We evaluate the performance of indexes converted using the RECIPE approach against state-of-the-art hand-crafted PM indexes on Intel Optane DC Persistent Memory Module (PMM). The experiments are performed on a 2-socket, 96core machine with 768 GB PMM, 375 GB DRAM, and 32 MB Last Level Cache (LLC). For workloads, we use the Yahoo! Cloud Serving Benchmark (YCSB), the industry standard for evaluating key-value indexes.

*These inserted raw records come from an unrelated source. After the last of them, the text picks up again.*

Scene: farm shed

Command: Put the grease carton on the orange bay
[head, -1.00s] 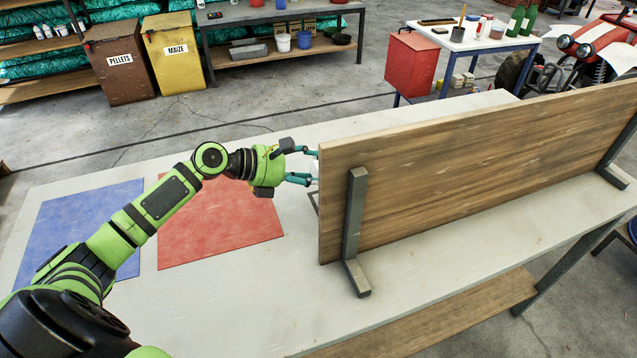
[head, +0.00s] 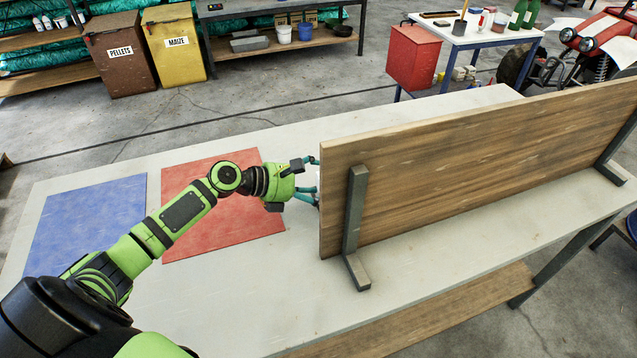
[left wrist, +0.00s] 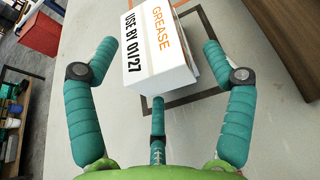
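The grease carton (left wrist: 160,55) is a white box with orange "GREASE" and black "USE BY 01/27" lettering. In the left wrist view it stands between the spread fingers of my left gripper (left wrist: 158,70), with gaps at both sides. In the head view my left gripper (head: 313,181) is at the left end of the wooden board, which hides most of the carton. An orange-red mat (head: 205,240), which looks like the orange bay, lies bare on the table under my left arm. My right gripper is not in view.
A blue mat (head: 85,225) lies left of the orange-red one. The upright wooden board (head: 470,165) on dark feet (head: 357,272) stands along the table (head: 260,315), close to my gripper. A dark square outline (left wrist: 205,95) lies by the carton.

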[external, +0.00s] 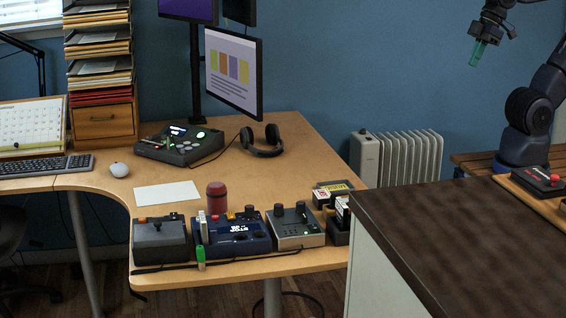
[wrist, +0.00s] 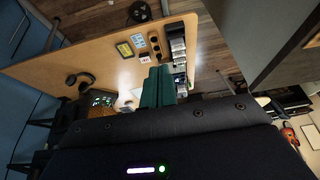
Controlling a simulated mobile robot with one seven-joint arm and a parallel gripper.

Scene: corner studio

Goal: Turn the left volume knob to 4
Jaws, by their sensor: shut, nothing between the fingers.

RECIPE-converted indexes outperform state-of-the-art handcrafted PM indexes by up-to 5.2× on multi-threaded YCSB workloads. RECIPE-converted indexes are optimized for cacheefficiency and concurrency as they are built from mature DRAM indexes. RECIPE-converted indexes encounter fewer cache misses compared to hand-crafted PM indexes. The append-only nature of indexes like P-ART results in up-to 2× lower cache line flushes, compared to hand-crafted PM indexes like FAST & FAIR [1]. All these factors contribute to the performance gain of RECIPE-based PM indexes.

#### References

- Deukyeon Hwang, et al. Endurable Transient Inconsistency in Byte-Addressable Persistent B+-Tree. In FAST 2018.
- [2] Justin J. Levandoski, et al. The Bw-Tree: A B-tree for new hardware platforms. In *ICDE 2013.*
- [3] Keren Censor-Hillel, et al. Help!. In PODC 2015.
- [4] Moohyeon Nam, et al. Write-Optimized Dynamic Hashing for Persistent Memory. In FAST 2019.
- [5] Robert Binna, et al. HOT: A Height Optimized Trie Index for Main-Memory Database Systems. In SIGMOD 2018.
- [6] Se Kwon Lee, et al. Recipe: Converting Concurrent DRAM Indexes to Persistent-memory Indexes. In SOSP 2019.
- [7] Tudor David, et al. Asynchronized Concurrency: The Secret to Scaling Concurrent Search Data Structures. In ASPLOS 2015.
- [8] Viktor Leis, et al. The ART of practical synchronization. In DaMoN 2016.
- [9] Yandong Mao, et al. Cache craftiness for fast multicore key-value storage. In *EuroSys 2012*.